▶ **WHAT IS REQUIRED**: Please transcribe the data that follows without the pictures, keeping every word the same.

▶ **DATA BLOCK**:
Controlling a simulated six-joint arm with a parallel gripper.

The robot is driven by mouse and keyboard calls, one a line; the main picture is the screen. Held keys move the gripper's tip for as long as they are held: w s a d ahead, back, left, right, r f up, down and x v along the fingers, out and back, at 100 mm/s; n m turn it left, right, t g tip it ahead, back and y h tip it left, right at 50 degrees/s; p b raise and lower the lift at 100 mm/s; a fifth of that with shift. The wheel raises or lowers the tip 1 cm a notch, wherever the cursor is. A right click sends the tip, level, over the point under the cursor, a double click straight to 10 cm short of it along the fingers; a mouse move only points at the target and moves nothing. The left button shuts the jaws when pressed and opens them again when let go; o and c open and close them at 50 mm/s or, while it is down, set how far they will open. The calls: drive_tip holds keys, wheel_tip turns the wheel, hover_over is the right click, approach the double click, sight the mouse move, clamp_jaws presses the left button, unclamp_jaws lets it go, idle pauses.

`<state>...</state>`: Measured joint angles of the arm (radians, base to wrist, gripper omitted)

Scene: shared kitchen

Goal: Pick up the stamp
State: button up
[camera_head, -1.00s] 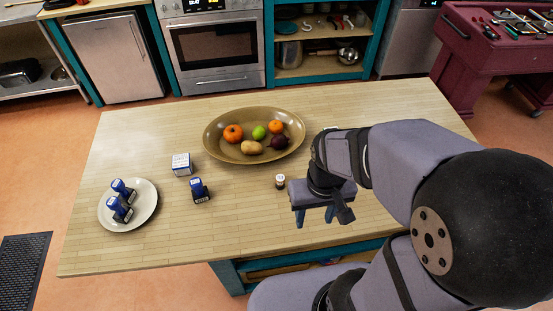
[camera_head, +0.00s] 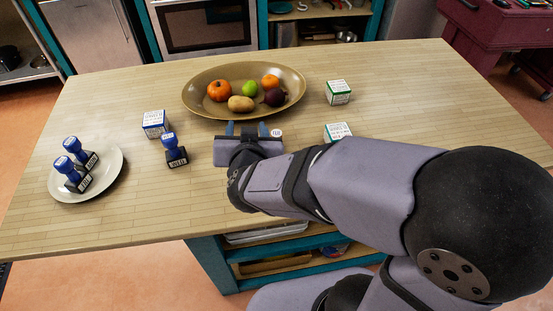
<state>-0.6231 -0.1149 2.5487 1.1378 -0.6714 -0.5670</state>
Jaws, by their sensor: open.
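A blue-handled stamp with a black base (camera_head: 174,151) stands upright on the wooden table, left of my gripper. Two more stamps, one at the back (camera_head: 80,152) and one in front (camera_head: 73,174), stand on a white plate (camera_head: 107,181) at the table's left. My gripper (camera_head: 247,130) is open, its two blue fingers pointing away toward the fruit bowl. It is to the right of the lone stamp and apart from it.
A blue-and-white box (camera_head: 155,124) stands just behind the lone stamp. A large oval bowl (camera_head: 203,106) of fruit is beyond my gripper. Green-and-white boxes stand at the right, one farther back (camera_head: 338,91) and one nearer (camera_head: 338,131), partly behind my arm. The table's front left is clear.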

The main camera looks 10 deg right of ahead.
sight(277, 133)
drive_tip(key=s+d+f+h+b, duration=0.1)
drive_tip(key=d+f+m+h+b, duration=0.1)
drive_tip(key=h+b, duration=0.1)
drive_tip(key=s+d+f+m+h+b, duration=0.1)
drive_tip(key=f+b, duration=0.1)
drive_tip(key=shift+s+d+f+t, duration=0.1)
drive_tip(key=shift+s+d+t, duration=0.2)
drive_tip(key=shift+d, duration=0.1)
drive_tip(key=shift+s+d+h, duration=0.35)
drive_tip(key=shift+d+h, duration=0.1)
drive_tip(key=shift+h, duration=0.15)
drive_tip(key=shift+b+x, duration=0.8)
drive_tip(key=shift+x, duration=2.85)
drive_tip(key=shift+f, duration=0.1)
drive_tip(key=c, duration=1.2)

▶ **CORRECT ANSWER**:
Controlling a simulated six-joint arm with a parallel gripper.

The robot is driven by mouse and keyboard calls, one a line; the main picture is the screen. Held keys move the gripper's tip for as long as they are held: w s a d ahead, back, left, right, r f up, down and x v along the fingers, out and back, at 100 mm/s; n m turn it left, right, t g tip it ahead, back and y h tip it left, right at 50 degrees/s; p b raise and lower the lift at 100 mm/s; a fifth of that with shift. The wheel raises or lowers the tip 1 cm a notch, wherever the cursor is. A right click sends the tip, level, over the point under the cursor, a double click straight to 10 cm short of it along the fingers; a mouse move only points at the target and moves nothing. The left button shuts the jaws when pressed and opens them again when let go; o and c open and close them at 50 mm/s or, while it is down, set how far they will open. The calls: drive_tip holds keys, wheel_tip turns the wheel, hover_over is the right click, approach the double click, sight the mouse move, clamp_jaws presses the left button, unclamp_jaws lets it go, idle pauses.

`<state>...</state>`: Measured joint angles of the arm (radians, base to wrist, gripper omitted)

Scene: shared kitchen

Goal: Pick up the stamp
State: button up
[camera_head, -1.00s] 
[camera_head, +0.00s] 
<state>-0.6231 -0.1149 2.5487 1.1378 -0.6714 -0.5670</state>
Jaws, by their sensor: open.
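A blue-handled stamp with a black base (camera_head: 174,151) stands upright on the wooden table, left of my gripper. Two more stamps, one at the back (camera_head: 80,152) and one in front (camera_head: 73,174), stand on a white plate (camera_head: 107,181) at the table's left. My gripper (camera_head: 247,130) is open, its two blue fingers pointing away toward the fruit bowl. It is to the right of the lone stamp and apart from it.
A blue-and-white box (camera_head: 155,124) stands just behind the lone stamp. A large oval bowl (camera_head: 203,106) of fruit is beyond my gripper. Green-and-white boxes stand at the right, one farther back (camera_head: 338,91) and one nearer (camera_head: 338,131), partly behind my arm. The table's front left is clear.

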The main camera looks 10 deg right of ahead.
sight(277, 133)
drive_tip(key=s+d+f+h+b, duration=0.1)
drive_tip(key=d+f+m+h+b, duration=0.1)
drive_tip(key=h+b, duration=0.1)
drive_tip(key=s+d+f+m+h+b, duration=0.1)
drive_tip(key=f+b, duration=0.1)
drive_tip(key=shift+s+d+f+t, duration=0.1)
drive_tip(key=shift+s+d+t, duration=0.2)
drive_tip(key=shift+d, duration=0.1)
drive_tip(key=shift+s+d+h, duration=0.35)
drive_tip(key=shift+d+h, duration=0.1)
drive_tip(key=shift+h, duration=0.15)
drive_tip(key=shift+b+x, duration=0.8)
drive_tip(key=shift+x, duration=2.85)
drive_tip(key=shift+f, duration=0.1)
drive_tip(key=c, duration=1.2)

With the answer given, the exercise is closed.